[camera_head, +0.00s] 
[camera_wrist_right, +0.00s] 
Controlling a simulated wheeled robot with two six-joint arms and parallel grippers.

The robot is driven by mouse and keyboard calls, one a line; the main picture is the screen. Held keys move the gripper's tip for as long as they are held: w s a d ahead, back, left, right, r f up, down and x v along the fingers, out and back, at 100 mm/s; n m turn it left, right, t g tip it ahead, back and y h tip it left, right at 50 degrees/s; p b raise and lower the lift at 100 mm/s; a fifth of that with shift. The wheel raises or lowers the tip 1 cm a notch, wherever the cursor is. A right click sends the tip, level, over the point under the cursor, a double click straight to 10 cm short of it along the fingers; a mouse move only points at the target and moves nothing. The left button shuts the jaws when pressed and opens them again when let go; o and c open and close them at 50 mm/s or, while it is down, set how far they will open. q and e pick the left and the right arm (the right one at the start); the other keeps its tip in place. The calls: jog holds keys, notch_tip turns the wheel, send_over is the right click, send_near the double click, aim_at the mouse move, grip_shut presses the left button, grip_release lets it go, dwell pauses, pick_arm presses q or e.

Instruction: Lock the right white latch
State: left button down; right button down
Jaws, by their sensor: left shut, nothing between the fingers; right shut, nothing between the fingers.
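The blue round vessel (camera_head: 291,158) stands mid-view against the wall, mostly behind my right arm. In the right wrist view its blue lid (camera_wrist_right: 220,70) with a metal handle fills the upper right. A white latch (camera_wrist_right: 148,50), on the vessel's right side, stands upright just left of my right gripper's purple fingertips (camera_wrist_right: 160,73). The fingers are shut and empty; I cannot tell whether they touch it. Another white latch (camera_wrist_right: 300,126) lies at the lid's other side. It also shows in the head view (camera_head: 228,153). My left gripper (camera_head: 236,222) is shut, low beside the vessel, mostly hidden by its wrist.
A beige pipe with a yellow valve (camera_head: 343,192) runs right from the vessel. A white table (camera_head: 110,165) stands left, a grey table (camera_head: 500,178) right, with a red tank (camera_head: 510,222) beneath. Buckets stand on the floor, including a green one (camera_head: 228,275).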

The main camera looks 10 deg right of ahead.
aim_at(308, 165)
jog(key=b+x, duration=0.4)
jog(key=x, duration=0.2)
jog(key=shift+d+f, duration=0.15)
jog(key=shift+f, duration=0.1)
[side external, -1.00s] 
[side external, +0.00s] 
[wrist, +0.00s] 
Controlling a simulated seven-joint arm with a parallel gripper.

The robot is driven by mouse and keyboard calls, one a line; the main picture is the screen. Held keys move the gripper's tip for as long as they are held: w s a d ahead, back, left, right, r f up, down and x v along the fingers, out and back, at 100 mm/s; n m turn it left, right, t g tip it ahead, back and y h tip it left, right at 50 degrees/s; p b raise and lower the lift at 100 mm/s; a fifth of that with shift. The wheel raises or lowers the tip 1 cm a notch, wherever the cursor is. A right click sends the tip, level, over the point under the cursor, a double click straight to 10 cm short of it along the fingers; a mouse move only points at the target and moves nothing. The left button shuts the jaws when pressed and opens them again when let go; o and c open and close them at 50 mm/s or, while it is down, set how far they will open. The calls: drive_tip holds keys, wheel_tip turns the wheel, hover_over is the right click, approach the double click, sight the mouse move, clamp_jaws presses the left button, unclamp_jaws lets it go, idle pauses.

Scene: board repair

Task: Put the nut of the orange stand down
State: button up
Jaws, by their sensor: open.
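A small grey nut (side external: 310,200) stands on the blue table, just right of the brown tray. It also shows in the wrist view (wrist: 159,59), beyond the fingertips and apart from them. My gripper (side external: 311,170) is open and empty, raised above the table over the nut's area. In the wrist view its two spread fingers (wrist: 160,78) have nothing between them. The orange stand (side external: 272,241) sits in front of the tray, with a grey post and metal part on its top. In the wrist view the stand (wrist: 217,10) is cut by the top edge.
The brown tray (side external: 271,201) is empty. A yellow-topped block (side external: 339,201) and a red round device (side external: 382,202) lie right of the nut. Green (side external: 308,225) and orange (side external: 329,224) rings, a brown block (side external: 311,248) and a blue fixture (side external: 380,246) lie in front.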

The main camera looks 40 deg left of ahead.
+ + +
Where a line in the entries holds the word "joint", copy that line.

The output:
Controlling a simulated wheeled robot with two six-joint arms and parallel grippers.
Controlling a simulated seven-joint arm with a parallel gripper.

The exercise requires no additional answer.